Tools for Planning & Analyzing Randomized Controlled Trials & A/B Tests
EDM 2024 – Half-Day Tutorial

ABSTRACT

With the rapid growth of education data mining as a research field in recent years and the increasing interest in measuring the effectiveness of the tools we produce, there has been an increasing number of randomized educational experiments and the amount of data gathered from them – particularly with A/B testing on education software platforms. In turn, there is an ever-present demand for robust and flexible estimation and analysis of treatment effects with these data. In this tutorial, we present and discuss several approaches for covariate adjustment to unbiasedly estimate individual treatment effects. These methods are easy to implement with off-the-shelf machine learning algorithms and have been proven to produce more precise effect estimates than the simple difference-in-means. 

TUTORIAL OVERVIEW

Analyses of data from randomized controlled trials (RCT) and A/B tests often utilize t-tests or regression models to estimate causal effects. However, those methods leave a lot of data, power, and science on the table.
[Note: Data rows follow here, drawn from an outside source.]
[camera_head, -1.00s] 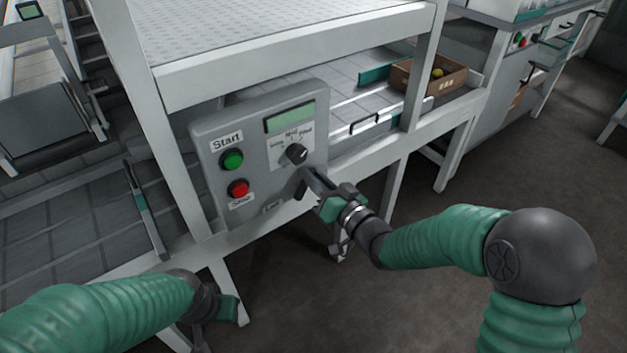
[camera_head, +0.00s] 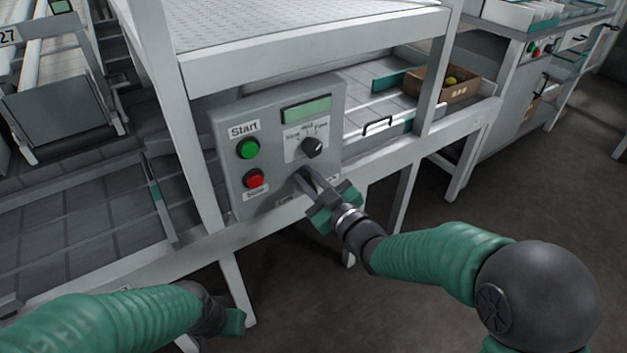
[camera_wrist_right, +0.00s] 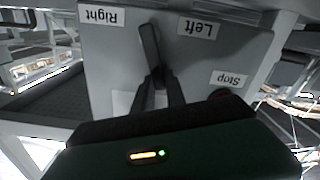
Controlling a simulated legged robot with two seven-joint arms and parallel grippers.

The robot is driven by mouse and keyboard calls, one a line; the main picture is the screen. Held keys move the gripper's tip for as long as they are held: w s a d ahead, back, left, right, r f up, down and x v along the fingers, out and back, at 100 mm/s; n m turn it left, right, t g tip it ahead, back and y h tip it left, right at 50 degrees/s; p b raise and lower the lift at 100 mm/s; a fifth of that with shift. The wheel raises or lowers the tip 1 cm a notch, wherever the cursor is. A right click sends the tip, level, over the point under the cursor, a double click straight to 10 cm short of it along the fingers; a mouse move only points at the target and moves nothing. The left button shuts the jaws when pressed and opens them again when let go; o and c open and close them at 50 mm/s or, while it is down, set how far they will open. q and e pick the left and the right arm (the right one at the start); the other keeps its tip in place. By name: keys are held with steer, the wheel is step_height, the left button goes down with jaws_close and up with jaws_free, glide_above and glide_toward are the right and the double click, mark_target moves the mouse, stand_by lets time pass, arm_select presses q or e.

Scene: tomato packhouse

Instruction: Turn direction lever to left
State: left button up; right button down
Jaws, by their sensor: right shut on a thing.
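The control panel (camera_head: 232,185) is a grey box on the front of the white frame. Its black direction lever (camera_wrist_right: 149,42) shows in the right wrist view, which is upside down. The lever points between the labels "Right" (camera_wrist_right: 101,16) and "Left" (camera_wrist_right: 198,29). My right gripper (camera_wrist_right: 159,78) is shut on the lever near its pivot. In the head view, my right gripper (camera_head: 305,178) is at the panel's lower right, below the black knob, and hides most of the lever. My left gripper (camera_head: 232,322) hangs low at the bottom left, away from the panel; its jaws are unclear.
The panel also has a green start button (camera_head: 248,149), a red stop button (camera_head: 253,179), a black selector knob (camera_head: 312,147) and a display (camera_head: 306,109). A cardboard box (camera_head: 462,88) stands on the shelf at right. The floor (camera_head: 440,195) at right is clear.

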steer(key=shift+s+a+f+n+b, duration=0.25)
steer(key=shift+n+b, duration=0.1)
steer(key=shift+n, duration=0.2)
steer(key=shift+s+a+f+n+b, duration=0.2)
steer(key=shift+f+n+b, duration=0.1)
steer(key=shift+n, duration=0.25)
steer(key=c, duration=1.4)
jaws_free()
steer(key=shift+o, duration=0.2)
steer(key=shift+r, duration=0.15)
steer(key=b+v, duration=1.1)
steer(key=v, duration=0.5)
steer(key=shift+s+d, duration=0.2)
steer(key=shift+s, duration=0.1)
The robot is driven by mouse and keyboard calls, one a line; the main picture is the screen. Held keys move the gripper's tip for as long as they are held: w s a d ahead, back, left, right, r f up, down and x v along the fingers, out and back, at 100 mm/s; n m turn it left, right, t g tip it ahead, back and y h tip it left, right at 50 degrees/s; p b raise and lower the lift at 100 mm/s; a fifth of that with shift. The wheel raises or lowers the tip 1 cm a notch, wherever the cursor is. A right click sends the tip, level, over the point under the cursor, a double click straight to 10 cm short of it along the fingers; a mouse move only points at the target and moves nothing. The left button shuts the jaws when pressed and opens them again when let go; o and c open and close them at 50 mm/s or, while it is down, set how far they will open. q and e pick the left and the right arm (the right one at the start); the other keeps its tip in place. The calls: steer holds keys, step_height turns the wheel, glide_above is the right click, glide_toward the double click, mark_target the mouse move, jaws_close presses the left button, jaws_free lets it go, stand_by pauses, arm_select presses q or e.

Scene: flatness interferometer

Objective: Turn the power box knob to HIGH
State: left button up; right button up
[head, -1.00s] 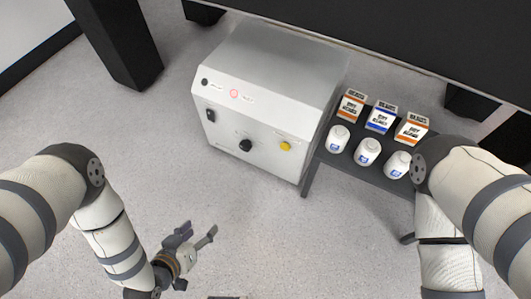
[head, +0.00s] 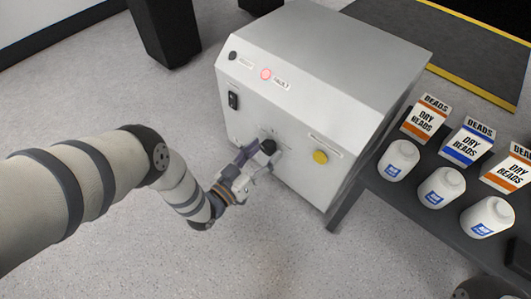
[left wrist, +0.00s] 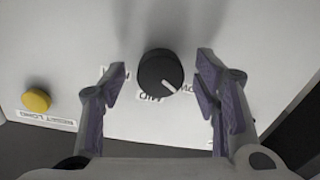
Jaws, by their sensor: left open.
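The power box (head: 290,95) is a white cabinet on the floor. Its black round knob (head: 268,146) is low on the front face; it also shows in the left wrist view (left wrist: 160,72), which is upside down. A white pointer line on the knob points to lower right there, towards the label at the right; small printed labels around the knob are partly hidden and hard to read. My left gripper (head: 262,156) is open in front of the knob, its fingers (left wrist: 160,90) on either side with gaps. My right gripper is out of view.
The box front also has a yellow button (head: 320,157), a black rocker switch (head: 233,100), a lit red light (head: 266,74) and a black round part (head: 233,55). A dark table (head: 440,220) with bead cartons and white jars stands close on the right.

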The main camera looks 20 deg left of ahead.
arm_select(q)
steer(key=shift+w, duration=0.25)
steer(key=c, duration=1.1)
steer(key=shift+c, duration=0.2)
They neglect – or do not make full use of – the rich baseline data – for instance, prior clickstream or administrative data – available for each student participating in the RCT; they make no use of data on covariates and learning outcomes from students who were not part of the RCT – large, rich auxiliary datasets that are often available; and they estimate overall average treatment effects, masking between-student variations in effectiveness that are sometimes present.

With these concerns in mind, this tutorial aims to teach participants how to use modern statistical approaches to effect estimation that leverage off-the-shelf machine learning algorithms and incorporate auxiliary datasets to estimate individual treatment effects with no bias – but with much greater precision. These methods can identify average treatment effects that would otherwise be lost in the noise of more simple approaches, allow researchers to explore treatment effect heterogeneity, and even plan better experiments to begin with!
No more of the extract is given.